- Aim: How many lines of the records below contain the word "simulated"? Answer with the number alone.

═════ Supplied records

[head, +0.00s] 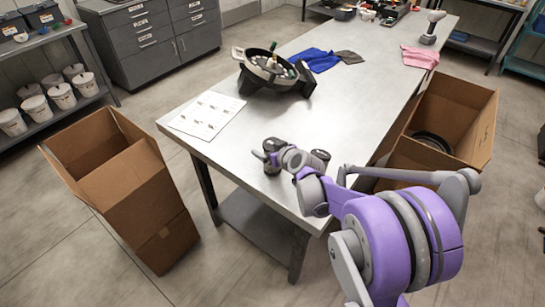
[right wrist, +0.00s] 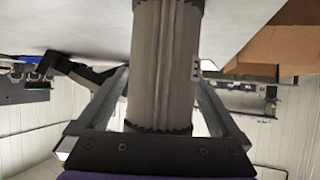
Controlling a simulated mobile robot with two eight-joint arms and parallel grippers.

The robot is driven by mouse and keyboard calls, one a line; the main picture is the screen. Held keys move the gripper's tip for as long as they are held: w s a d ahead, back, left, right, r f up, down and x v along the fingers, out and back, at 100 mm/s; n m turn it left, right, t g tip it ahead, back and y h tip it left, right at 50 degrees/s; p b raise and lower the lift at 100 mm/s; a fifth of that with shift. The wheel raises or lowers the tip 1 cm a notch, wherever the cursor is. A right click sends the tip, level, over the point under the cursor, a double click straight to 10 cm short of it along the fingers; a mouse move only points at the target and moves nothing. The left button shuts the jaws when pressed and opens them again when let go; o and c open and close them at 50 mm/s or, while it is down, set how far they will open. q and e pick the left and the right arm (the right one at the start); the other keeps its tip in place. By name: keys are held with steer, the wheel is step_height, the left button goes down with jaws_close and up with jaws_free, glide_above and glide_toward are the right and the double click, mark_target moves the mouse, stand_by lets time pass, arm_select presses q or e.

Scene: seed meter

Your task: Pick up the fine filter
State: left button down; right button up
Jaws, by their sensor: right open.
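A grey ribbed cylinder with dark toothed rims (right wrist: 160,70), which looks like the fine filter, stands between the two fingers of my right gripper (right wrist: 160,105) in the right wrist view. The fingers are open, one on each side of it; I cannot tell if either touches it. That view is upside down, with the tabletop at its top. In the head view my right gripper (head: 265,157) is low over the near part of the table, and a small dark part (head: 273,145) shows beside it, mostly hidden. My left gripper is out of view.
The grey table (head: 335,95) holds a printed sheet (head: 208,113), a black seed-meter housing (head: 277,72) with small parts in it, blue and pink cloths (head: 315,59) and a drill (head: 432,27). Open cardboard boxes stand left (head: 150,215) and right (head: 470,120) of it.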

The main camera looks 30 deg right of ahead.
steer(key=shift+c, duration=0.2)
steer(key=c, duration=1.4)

══════════
═════ Supplied records

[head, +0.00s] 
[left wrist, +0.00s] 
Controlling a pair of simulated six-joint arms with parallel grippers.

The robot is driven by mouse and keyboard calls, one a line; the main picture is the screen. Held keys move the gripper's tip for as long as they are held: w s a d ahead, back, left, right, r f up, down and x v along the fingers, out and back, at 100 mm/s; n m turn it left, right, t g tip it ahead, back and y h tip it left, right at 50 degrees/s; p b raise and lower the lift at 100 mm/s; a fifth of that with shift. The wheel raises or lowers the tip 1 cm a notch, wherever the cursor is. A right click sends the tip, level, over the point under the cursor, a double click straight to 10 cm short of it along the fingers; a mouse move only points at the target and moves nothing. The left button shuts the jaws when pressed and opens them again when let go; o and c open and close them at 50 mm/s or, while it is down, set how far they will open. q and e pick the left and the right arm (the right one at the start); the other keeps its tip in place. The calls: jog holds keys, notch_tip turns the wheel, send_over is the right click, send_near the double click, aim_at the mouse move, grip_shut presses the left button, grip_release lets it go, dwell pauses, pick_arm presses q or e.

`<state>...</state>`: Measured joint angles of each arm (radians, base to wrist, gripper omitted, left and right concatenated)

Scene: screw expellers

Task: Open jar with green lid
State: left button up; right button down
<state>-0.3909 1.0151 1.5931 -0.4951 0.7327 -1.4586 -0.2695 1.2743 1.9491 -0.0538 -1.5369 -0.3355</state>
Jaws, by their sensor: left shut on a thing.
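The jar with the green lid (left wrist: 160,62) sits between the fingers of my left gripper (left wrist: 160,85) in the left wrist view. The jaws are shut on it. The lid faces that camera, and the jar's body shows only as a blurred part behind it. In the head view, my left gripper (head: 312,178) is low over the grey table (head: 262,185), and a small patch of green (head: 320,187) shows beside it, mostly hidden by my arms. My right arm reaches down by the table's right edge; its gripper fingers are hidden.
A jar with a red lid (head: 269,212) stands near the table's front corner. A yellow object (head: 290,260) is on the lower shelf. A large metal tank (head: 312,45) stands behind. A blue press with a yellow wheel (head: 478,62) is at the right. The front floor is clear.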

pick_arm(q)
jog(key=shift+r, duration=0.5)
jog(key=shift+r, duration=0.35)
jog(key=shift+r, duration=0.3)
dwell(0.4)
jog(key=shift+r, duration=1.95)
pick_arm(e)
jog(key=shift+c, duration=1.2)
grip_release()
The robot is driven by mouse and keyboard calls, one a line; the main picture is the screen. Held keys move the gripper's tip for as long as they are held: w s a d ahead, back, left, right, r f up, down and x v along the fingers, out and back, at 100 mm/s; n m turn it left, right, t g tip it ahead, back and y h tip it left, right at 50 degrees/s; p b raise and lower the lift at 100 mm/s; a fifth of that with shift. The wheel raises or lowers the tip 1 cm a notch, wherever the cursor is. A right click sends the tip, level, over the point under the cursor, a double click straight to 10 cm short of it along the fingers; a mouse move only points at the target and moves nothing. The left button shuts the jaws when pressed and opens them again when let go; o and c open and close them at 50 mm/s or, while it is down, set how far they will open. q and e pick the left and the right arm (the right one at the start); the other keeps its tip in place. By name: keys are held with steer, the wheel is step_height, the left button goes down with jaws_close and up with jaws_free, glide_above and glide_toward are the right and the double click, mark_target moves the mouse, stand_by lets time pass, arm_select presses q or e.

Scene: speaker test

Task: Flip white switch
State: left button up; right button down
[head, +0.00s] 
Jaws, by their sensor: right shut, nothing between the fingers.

══════════

- Complete answer: 2